Analysis And Optimization Of A Single-Phase Full-Wave Uncontrolled Rectifier For Driving A Three-Phase AC Motor In Engineering Applications

Abstract

Electric motors, as key electromagnetic devices, play a pivotal role in converting electrical energy into mechanical energy, enabling diverse industrial and domestic applications. They are integral components in powering pump impellers, fans, blowers, compressors, material handling systems, and household appliances such as mixers, electric drills, and fans. In industrial contexts, electric motors are often termed the "workhorse of industry," consuming approximately 70% of total electrical loads. This study focuses on the performance analysis and optimization of a three-phase electric motor to derive power, torque, and efficiency characteristics. The experimental setup includes a three-phase electric motor connected to a lamp-based generator load of up to 2500 watts, regulated incrementally from 0 watts to 250 watts.
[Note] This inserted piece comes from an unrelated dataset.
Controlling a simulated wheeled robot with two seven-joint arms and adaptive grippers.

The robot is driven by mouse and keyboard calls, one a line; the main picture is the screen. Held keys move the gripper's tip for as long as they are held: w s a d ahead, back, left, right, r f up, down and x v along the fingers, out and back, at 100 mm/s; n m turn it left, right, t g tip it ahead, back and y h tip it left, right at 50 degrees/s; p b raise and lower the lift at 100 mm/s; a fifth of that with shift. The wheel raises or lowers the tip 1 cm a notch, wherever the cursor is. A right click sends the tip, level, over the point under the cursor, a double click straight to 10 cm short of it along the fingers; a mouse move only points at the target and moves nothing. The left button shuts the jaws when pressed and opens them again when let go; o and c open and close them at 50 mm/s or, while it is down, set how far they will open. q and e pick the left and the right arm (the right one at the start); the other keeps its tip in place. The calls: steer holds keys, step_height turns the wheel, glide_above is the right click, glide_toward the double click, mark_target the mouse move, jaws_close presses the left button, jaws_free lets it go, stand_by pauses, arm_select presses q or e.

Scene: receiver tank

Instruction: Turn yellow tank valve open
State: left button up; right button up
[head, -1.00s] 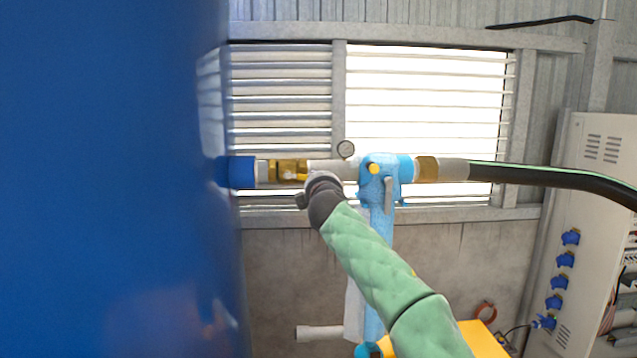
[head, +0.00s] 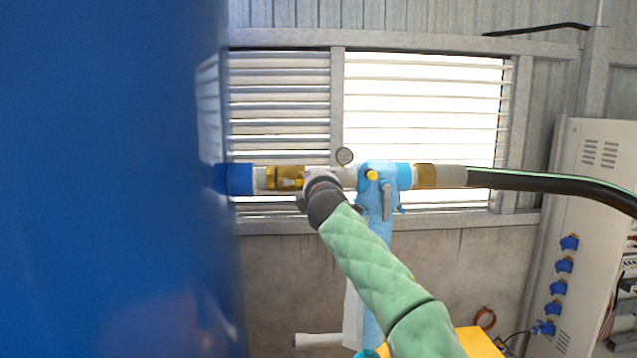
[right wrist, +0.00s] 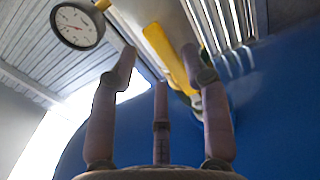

The primary objective is to evaluate variations in torque, power, and speed under controlled conditions. The methodology involves systematically preparing the testing equipment, conducting a five-minute engine warm-up, gradually increasing the regulator load, recording experimental data, and processing the results for performance analysis. Experimental findings reveal that the maximum power of 1032.08 watts is achieved at 2846 RPM, maximum torque of 3.464 Nm at 2846 RPM, and maximum efficiency of 72.68% at 2941 RPM. Achieving high motor efficiency necessitates ensuring that input voltage aligns with the motor's maximum voltage capacity. These insights contribute significantly to enhancing motor performance and optimizing its operation in both industrial and domestic applications, emphasizing the importance of efficient energy utilization in engineering systems.